>> Begin Data block

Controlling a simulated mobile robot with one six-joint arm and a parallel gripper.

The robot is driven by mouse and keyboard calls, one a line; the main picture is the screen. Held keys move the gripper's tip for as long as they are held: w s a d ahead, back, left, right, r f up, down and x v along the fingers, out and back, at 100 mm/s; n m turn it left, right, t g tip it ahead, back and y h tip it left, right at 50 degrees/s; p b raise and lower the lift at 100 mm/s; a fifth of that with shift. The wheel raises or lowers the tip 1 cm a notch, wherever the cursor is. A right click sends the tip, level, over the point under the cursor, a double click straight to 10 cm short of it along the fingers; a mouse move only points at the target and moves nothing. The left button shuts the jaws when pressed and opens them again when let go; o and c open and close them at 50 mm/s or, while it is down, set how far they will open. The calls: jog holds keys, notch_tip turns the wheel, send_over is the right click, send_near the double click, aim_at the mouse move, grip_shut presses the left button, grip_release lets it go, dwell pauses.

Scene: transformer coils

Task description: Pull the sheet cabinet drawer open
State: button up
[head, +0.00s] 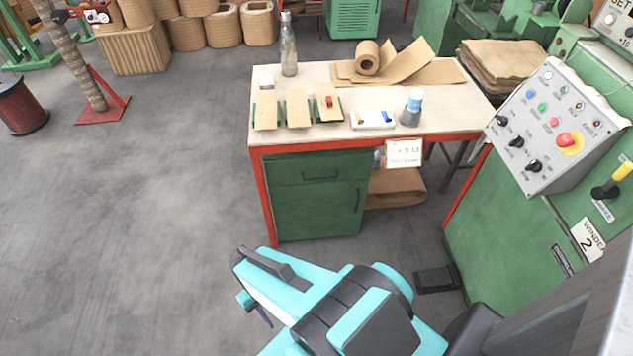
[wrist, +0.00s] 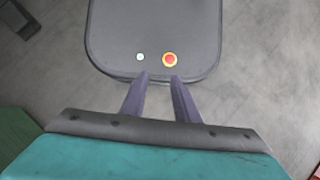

>> End Data block

Task description: Check each line above for "gripper" and return the ones that have it.

Written answer:
Controlling a simulated mobile robot with one six-joint arm and a parallel gripper.
The robot is driven by mouse and keyboard calls, one a line; the main picture is the screen. Held keys move the gripper's tip for as long as they are held: w s a d ahead, back, left, right, r f up, down and x v along the fingers, out and back, at 100 mm/s; n m turn it left, right, t g tip it ahead, back and y h tip it left, right at 50 degrees/s; p b raise and lower the lift at 100 mm/s; a fifth of that with shift. The wheel raises or lowers the tip 1 cm a notch, wherever the cursor is. A right click sends the tip, level, over the point under the cursor, a double click straight to 10 cm short of it along the fingers; a mouse move only points at the target and moves nothing. The left button shuts the jaws when pressed and opens them again when let go; o and c open and close them at 50 mm/s or, while it is down, set how far they will open. The calls: jog holds keys, notch_tip turns the wheel, send_over is the right click, send_near the double click, aim_at the mouse move, grip_shut presses the left button, grip_release lets it go, dwell pauses.

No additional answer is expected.